- REQUEST: Your task is to copy every line of the records below that contains "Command".

## BEGIN STORED RECORDS

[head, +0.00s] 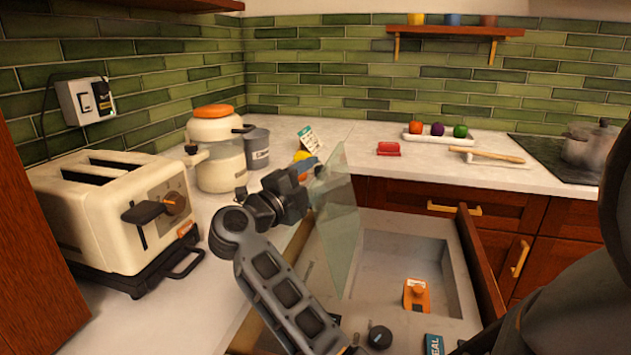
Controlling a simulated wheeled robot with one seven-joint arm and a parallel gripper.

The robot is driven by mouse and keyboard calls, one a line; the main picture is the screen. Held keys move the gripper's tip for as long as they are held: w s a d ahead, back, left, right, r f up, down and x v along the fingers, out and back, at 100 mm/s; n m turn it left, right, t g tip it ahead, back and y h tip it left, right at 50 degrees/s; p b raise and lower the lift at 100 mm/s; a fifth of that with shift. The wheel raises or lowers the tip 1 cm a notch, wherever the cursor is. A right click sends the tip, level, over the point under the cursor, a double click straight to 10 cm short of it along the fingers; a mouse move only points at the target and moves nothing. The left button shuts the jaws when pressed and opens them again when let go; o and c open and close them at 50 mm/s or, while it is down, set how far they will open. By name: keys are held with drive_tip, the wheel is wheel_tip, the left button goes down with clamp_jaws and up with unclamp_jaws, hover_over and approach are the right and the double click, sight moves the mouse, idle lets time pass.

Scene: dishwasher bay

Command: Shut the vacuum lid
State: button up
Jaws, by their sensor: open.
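The vacuum lid (338,215) is a clear greenish glass panel. It stands raised, near upright, over the left part of an open wooden drawer unit. Below and right of it is the pale vacuum chamber (375,246), a recessed basin. An orange block-like item (416,296) sits in the basin area. My gripper (312,178) is open and empty, at the upper left edge of the lid. The fingertips overlap the lid's edge in the picture; I cannot tell whether they touch it.
A black knob (380,337) and a blue label (434,344) sit at the unit's front. A cream toaster (115,215), a jar with an orange lid (215,150) and a grey canister (256,148) stand on the left counter. A red item (388,149) lies on the back counter.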

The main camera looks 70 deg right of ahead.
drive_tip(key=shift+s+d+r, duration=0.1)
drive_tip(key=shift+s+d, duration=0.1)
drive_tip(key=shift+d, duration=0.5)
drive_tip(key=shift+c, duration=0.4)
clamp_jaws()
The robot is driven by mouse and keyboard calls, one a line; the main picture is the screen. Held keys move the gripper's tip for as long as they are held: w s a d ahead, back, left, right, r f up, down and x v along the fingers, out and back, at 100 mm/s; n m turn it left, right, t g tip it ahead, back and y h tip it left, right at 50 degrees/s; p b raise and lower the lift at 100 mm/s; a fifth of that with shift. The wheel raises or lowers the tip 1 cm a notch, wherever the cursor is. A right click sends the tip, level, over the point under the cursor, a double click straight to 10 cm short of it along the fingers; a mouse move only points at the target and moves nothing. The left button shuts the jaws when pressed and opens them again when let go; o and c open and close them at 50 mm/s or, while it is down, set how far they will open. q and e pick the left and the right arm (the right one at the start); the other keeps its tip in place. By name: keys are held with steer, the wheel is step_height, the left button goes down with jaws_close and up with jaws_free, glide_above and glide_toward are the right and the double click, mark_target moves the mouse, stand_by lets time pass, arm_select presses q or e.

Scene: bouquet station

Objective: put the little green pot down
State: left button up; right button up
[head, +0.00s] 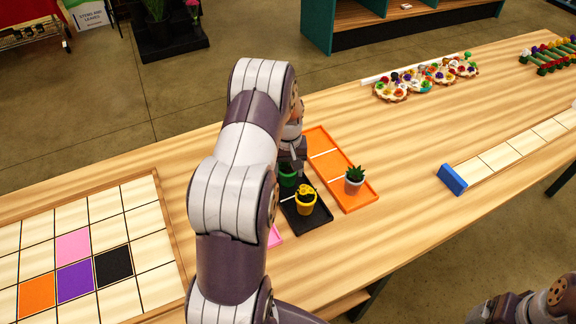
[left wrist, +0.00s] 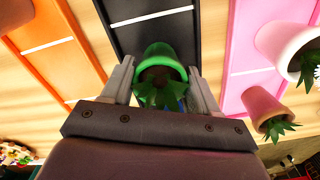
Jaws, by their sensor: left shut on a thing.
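The little green pot (head: 288,180) with a dark green plant is between the fingers of my left gripper (left wrist: 161,70), which is shut on it. In the left wrist view the pot (left wrist: 158,52) lines up with the black tray (left wrist: 150,22). In the head view it is at the far part of the black tray (head: 318,219), behind a yellow pot (head: 306,204). My arm hides part of the pot and gripper, and I cannot tell whether the pot touches the tray. My right gripper is not in view.
A tile grid (head: 146,197) lies at the left.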

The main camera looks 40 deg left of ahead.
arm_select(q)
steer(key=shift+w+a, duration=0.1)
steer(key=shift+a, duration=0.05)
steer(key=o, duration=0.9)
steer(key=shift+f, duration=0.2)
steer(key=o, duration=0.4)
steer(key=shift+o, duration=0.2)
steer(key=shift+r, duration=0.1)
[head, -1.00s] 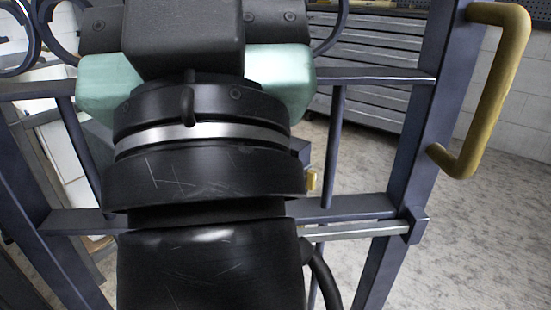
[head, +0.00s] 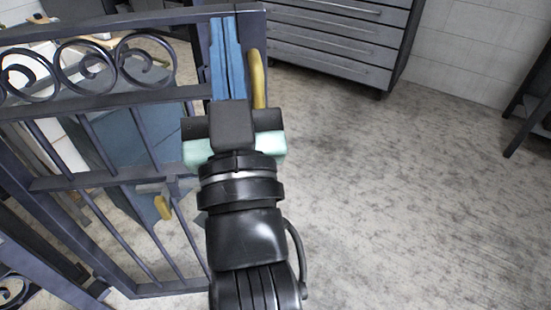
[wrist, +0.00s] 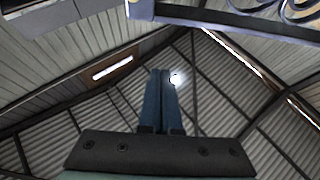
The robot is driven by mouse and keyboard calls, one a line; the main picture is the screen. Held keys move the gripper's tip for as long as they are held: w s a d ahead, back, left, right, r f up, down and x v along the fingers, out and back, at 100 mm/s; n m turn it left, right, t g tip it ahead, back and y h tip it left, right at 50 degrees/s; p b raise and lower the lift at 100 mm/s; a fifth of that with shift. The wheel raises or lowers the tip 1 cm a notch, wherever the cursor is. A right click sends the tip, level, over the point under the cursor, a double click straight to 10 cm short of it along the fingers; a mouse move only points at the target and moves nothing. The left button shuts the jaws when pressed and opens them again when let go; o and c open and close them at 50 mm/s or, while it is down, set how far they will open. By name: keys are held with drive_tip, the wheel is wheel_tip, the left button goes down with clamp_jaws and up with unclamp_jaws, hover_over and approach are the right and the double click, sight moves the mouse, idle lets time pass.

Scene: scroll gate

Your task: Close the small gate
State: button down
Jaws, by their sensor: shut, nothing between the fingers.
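The gate is dark blue-grey metal with scrolls (head: 92,62) along its top, and it fills the left of the head view. A yellow handle (head: 258,80) stands on its right upright, partly hidden by my wrist. The wrist view shows the shut fingers (wrist: 162,75) below a piece of the gate's top (wrist: 230,22).
A grey drawer cabinet (head: 340,40) stands behind the gate at the top. The concrete floor (head: 420,200) is clear to the right. A dark stand (head: 530,110) is at the right edge. Another dark frame piece with a scroll (head: 15,288) shows at lower left.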

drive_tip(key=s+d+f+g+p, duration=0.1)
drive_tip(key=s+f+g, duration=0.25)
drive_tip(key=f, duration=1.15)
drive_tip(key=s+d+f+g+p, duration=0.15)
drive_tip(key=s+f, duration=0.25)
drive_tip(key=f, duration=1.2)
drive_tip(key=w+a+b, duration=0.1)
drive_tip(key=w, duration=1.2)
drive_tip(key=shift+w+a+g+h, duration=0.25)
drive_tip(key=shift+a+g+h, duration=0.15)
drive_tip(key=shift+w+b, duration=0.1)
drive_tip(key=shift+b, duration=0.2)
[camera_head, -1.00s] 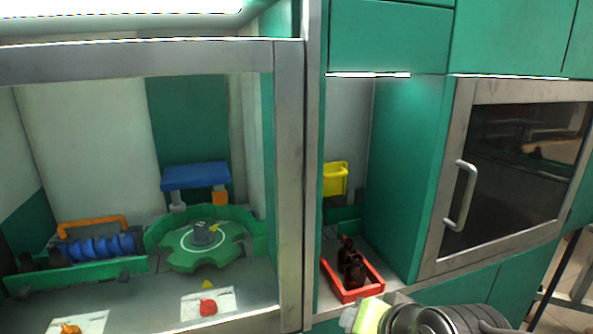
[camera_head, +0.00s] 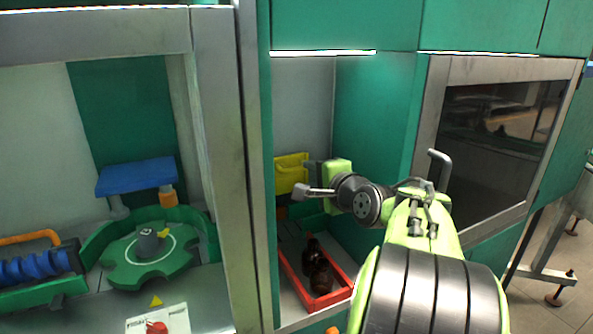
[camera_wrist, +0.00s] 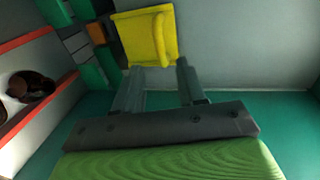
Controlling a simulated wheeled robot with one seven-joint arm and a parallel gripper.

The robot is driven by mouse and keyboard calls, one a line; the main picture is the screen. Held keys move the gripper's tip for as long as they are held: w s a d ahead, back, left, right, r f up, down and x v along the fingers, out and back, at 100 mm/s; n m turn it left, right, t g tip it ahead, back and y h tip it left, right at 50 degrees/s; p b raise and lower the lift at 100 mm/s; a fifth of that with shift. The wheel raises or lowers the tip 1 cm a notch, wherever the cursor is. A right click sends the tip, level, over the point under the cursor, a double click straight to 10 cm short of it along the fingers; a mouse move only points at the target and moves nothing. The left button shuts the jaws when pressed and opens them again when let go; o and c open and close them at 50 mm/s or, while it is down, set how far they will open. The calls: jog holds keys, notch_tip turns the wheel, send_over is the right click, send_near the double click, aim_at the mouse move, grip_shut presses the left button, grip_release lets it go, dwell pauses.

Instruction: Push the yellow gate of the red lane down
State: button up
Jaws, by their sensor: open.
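The yellow gate (camera_head: 290,174) is a raised yellow panel at the back of the narrow bay, above the red lane (camera_head: 340,297). Dark amber bottles (camera_head: 318,270) stand inside the lane's red rim. My gripper (camera_head: 311,172) is open and level with the gate, just right of it. In the wrist view the gate (camera_wrist: 147,38) lies straight ahead of my gripper's two spread fingers (camera_wrist: 160,75). Nothing is between the fingers. I cannot tell whether a fingertip touches the gate. The red rails (camera_wrist: 48,100) and a bottle (camera_wrist: 30,86) show at the left there.
A green wall (camera_head: 375,120) bounds the bay at right, and a grey post (camera_head: 218,150) at left. Beyond the post are a green round fixture (camera_head: 150,265), a blue platform (camera_head: 137,177) and blue rollers (camera_head: 38,267). An oven-like door with a handle (camera_head: 443,172) is at right.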

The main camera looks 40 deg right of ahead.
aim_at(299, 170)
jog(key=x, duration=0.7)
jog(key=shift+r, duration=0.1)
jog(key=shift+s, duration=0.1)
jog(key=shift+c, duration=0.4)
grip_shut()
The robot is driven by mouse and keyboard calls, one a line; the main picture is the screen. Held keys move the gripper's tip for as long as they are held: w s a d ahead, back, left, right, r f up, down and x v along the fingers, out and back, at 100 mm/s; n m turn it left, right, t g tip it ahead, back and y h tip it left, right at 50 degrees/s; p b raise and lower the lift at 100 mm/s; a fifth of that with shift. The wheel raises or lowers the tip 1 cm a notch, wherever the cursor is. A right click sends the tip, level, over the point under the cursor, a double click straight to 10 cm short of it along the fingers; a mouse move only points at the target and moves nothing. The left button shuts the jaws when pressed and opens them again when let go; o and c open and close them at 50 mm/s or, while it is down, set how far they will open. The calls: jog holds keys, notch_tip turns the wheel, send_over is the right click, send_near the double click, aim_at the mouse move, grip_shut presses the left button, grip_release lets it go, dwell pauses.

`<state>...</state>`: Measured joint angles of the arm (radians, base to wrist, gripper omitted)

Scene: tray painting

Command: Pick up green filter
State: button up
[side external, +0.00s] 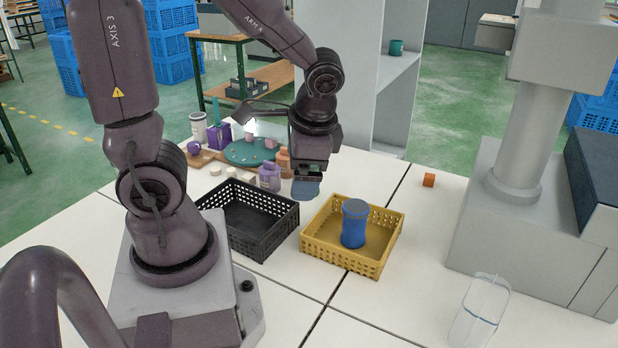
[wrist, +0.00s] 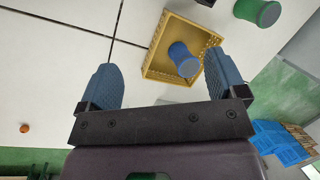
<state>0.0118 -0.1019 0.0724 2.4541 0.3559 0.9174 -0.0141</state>
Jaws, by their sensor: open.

## END STORED RECORDS

- CORRECT OUTPUT:
Command: Shut the vacuum lid
Command: Pick up green filter

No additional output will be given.